I've determined what is happening and why, but haven't gotten a fix yet. The part of the code is indeed in the select plugin as I thought, and those plugins are some of the most complicated parts of Slurm, so a fix might not even go into 20.02. We'll have to see what needs to be done and will determine at that time what versions of Slurm to patch. To answer your original question about why the job wouldn't run: --hint=nomultithread means that each CPU requested by the job will be allocated an entire core. This means that the number of CPUs allocated to the job will be double the number of CPUs requested. In the case of your example job: Without --hint=nomultithread: #SBATCH --ntasks=2 #SBATCH --mem-per-cpu=22000 #SBATCH --cpus-per-task=8 2 tasks * 22000 MB per CPU * 8 CPUs per task = 352000 MB total But with --hint=nomultithread, the number of CPUs allocated to the job would be doubled (because of 2 threads per core).
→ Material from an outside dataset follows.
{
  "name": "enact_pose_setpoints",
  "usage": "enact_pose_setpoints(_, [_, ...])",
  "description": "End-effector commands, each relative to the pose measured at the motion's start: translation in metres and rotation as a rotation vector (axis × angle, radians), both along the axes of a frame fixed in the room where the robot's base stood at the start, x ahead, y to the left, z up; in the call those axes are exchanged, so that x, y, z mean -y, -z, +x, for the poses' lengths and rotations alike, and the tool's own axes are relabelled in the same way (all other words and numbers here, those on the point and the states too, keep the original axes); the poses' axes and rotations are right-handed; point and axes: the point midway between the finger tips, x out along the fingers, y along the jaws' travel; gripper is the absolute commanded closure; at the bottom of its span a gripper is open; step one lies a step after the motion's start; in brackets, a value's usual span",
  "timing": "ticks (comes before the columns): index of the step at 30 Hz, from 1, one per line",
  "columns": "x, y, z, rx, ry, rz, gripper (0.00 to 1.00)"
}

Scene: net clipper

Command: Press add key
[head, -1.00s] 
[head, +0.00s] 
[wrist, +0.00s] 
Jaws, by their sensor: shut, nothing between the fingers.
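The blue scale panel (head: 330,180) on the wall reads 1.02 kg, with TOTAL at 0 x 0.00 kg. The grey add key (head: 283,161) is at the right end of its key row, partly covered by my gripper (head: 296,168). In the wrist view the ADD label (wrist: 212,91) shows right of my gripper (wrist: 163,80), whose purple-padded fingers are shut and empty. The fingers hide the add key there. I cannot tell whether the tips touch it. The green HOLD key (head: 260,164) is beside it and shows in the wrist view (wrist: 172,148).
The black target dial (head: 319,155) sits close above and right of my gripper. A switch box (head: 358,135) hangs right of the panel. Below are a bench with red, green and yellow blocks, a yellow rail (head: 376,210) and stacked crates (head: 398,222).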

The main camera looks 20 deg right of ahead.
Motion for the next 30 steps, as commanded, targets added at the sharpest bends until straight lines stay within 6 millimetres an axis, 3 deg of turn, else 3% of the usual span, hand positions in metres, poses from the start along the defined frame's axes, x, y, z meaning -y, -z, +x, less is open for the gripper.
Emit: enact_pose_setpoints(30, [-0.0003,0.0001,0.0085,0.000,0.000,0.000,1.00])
So the number of memory that would be allocated is doubled to 704000 MB. The node doesn't have that much memory, so the job isn't scheduled. So why doesn't Slurm reject this job? It's because when the select plugin determines if a job can run on one node or not, it doesn't properly consider --hint=nomultithread, therefore Slurm thinks the job can run on one node even though it can't. Slurm allocates the correct number of CPUs (correctly handling --hint=nomultithread). In this job's case it is 16 CPUs. Then later Slurm checks if the node has enough memory for the job, and there it checks for --mem-per-cpu and multiples by the number of CPUs (16), and it's too much memory, so Slurm doesn't schedule the job. But it doesn't reject the job, either. So this is a bug with the interaction between --hint=nomultithread and --mem-per-cpu. It has nothing to do with DefMemPerNode, MemSpecLimit, or anything else. You see that if you request 2 nodes, then Slurm can fit the job on two nodes and schedules the job. You could also replace --mem-per-cpu with --mem and the job will run. I did find a way to make Slurm properly consider --hint=nomultithread when checking if a job could fit on one node, but if I do that in that particular place Slurm rejects the job. I believe the correct behavior is for Slurm to realize the job can't fit on one node and to span it to two nodes (or however many nodes you need). I haven't figured out a way to make that happen yet. Do you any questions about what I've explained?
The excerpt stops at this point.